Apesar do desafio ser no âmbito nacional, no TJ/SP também encontramos de maneira tímida, mesmo que seguindo a orientação do STJ quanto à responsabilização do arrematante desde a assinatura do auto, a possibilidade das despesas condominiais até a efetiva imissão na posse serem quitadas com o produto da arrematação.11
O TJ/RJ, apesar de não ser esse o entendimento majoritário, veio a decidir de maneira mais assertiva acerca dessas obrigações. Em sede de agravo de instrumento, o Tribunal, dando aplicação analógica ao Tema 886 do STJ, entendeu ser possível a responsabilização do devedor pelo IPTU posterior à arrematação, uma vez que, após doze anos da lavratura do auto de arrematação, se mantinha na posse direta do imóvel.12 Tratando-se de débitos condominiais, o TJ/RJ decidiu em certas ocasiões da mesma maneira,13 assim como já deferiu o ressarcimento em perdas e danos ao arrematante que, em virtude da má-fé do devedor que se mantinha no imóvel, teve que arcar com as despesas de condomínio, IPTU e FUNESBOM14.
O que parece ser a posição mais razoável - e justa - nesses casos, é garantir que o arrematante esteja livre de quaisquer despesas propter rem até a imissão na posse - principalmente quando o devedor, de má-fé, resiste à arrematação.
Se nas operações de compra e venda, quando há relação direta entre comprador e devedor, já se reconhece a necessidade de definir que o adquirente assuma as despesas a partir da posse, necessário é observar a situação do arrematante.
Como adquirente de boa-fé e resolvedor do problema, visto que é aquele que leva dinheiro ao processo e soluciona a execução, deveria ter mais direitos e proteção.

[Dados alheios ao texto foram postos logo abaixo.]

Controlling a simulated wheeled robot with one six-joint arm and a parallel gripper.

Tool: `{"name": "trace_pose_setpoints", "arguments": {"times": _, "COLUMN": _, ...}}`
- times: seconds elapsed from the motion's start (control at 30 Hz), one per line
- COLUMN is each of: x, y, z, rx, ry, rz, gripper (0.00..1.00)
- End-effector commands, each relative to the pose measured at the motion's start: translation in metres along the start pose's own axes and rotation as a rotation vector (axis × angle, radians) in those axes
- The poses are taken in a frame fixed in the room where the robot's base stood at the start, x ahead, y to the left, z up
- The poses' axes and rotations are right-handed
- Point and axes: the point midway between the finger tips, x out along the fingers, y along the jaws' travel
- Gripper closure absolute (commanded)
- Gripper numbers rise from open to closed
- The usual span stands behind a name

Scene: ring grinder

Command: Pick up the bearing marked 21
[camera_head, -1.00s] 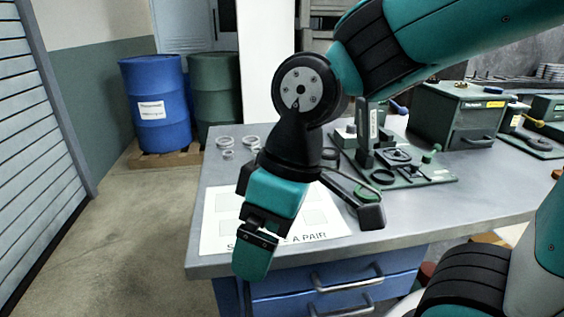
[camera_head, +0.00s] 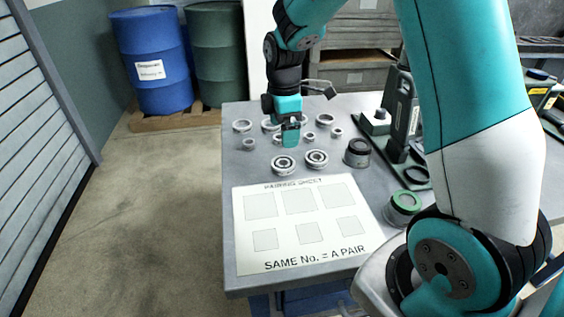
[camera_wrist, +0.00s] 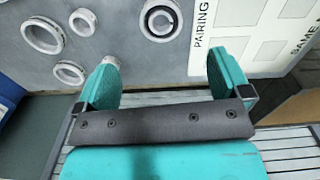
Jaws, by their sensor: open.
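Two bearings with dark inner rings lie on the grey table, a left one (camera_head: 284,164) and a right one (camera_head: 316,158), just behind the pairing sheet (camera_head: 285,240). I cannot read any number on them, so I cannot tell which is marked 21. My gripper (camera_head: 290,142) points down above the table, just behind the left bearing. In the wrist view my gripper (camera_wrist: 165,70) is open with nothing between its two teal fingers. One bearing (camera_wrist: 146,18) shows there at the top, beyond the fingertips.
Several plain metal rings lie around my gripper, such as one at the back left (camera_head: 242,125) and a large one in the wrist view (camera_wrist: 26,35). A dark cylinder (camera_head: 357,155) and a green-topped one (camera_head: 404,202) stand to the right. The sheet's printed squares are empty.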

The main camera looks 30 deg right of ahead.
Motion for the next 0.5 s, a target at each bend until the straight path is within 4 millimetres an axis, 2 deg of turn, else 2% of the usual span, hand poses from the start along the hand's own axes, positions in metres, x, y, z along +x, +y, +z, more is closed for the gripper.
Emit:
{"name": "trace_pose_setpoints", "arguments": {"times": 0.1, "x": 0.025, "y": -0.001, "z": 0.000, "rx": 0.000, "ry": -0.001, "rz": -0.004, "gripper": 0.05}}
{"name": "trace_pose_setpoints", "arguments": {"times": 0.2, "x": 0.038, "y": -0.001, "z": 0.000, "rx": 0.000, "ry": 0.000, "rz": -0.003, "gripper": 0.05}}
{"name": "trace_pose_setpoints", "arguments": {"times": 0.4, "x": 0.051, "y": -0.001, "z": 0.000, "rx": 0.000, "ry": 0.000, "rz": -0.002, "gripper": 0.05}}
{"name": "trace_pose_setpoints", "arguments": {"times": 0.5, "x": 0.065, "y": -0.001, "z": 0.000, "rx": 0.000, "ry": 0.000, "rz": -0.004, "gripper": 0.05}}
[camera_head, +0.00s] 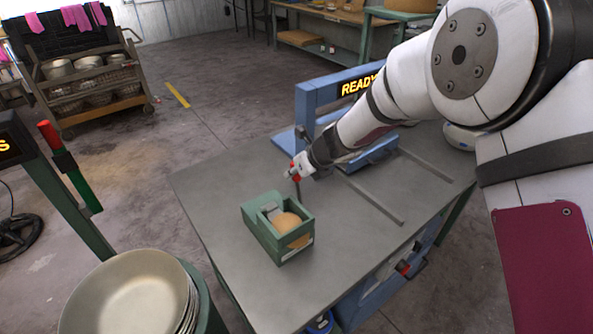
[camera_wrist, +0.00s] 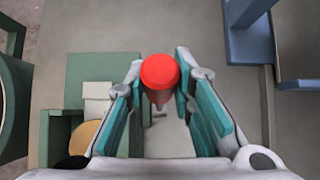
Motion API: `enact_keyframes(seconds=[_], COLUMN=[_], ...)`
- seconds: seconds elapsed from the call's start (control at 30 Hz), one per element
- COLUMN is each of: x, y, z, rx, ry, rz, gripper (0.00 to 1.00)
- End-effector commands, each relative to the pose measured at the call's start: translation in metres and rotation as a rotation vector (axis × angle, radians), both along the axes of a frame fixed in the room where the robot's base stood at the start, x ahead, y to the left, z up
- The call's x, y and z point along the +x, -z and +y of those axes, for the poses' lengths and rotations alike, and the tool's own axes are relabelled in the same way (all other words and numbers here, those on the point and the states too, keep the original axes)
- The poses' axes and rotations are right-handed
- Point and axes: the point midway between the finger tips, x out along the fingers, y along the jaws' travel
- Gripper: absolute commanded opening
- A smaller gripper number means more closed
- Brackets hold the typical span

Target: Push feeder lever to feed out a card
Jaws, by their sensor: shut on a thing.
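The feeder is a green open box (camera_head: 262,240) on the grey table, with a tan rounded card (camera_head: 287,222) inside it. The box (camera_wrist: 52,117) and card (camera_wrist: 86,135) also show at the left of the wrist view. My gripper (camera_head: 295,170) is just behind the box. In the wrist view my gripper (camera_wrist: 160,98) has its teal pads on both sides of the red lever knob (camera_wrist: 159,72) and is shut on it. The knob's thin dark stem runs down beside the box; its base is hard to make out.
A blue frame with a READY sign (camera_head: 306,103) stands behind my gripper. Metal rails (camera_head: 372,199) lie on the table at right. A stack of metal bowls (camera_head: 130,295) is at front left, near a red and green handle (camera_head: 75,172). The table's front left is clear.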

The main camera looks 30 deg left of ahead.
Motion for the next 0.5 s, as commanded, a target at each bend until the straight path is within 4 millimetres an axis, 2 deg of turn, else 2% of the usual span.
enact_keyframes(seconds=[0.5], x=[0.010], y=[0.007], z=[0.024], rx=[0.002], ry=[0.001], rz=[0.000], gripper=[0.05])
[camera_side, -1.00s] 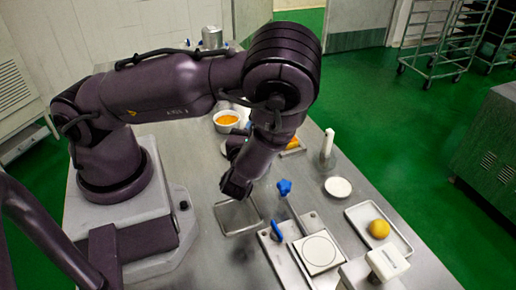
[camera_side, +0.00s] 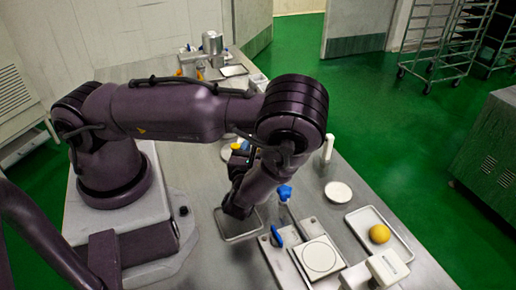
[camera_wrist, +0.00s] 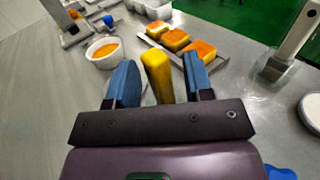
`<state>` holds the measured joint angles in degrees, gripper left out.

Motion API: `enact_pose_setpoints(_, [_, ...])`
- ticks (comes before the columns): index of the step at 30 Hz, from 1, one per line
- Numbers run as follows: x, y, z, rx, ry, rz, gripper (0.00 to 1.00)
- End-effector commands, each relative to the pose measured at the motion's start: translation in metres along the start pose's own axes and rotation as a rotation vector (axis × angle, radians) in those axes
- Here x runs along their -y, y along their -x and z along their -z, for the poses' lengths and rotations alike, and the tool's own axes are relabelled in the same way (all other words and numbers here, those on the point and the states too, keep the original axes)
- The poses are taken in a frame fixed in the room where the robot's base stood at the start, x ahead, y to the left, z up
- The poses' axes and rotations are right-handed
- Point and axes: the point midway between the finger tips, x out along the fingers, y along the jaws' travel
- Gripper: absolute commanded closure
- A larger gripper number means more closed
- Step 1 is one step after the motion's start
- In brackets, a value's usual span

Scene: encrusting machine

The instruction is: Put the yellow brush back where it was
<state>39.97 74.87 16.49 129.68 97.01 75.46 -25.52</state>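The yellow brush handle (camera_wrist: 157,75) stands between the two blue fingers of my gripper (camera_wrist: 160,80) in the wrist view. A gap shows between the handle and the right finger. On the left the handle's end lies close to the finger, and contact there is unclear. I see the fingers as open around the handle. In the side view my gripper (camera_side: 240,148) is low over the table behind my arm, with a small yellow patch (camera_side: 235,147) at the fingers. The brush's bristles and its lower part are hidden.
A white bowl of orange filling (camera_wrist: 103,52) stands ahead to the left. A tray with orange-topped pieces (camera_wrist: 176,40) lies ahead to the right. A white upright post (camera_wrist: 292,38) and a round white dish (camera_side: 338,192) stand farther right. An empty metal tray (camera_side: 226,237) lies below my arm.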

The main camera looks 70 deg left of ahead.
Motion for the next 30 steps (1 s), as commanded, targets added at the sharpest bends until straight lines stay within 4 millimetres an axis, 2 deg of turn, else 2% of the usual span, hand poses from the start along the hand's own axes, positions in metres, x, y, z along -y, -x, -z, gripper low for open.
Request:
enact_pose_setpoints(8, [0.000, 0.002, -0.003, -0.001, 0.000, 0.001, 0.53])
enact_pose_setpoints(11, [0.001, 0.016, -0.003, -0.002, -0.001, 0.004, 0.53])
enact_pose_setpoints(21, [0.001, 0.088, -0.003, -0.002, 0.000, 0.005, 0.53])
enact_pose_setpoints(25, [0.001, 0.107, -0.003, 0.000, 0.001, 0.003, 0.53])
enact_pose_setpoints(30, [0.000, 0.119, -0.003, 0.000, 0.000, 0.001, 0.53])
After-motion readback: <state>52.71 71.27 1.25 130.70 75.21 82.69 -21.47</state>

Vale ressaltar que, na maioria dos casos, o devedor que deu causa ao processo e ao leilão, não colabora com a desocupação do imóvel e celeridade dos pós arrematação.
Com mais proteção ao arrematante, não haverá apenas um estímulo para que os interessados adquiram imóveis em leilões judiciais, mas, consequentemente, um aumento na celeridade e efetividade dos processos.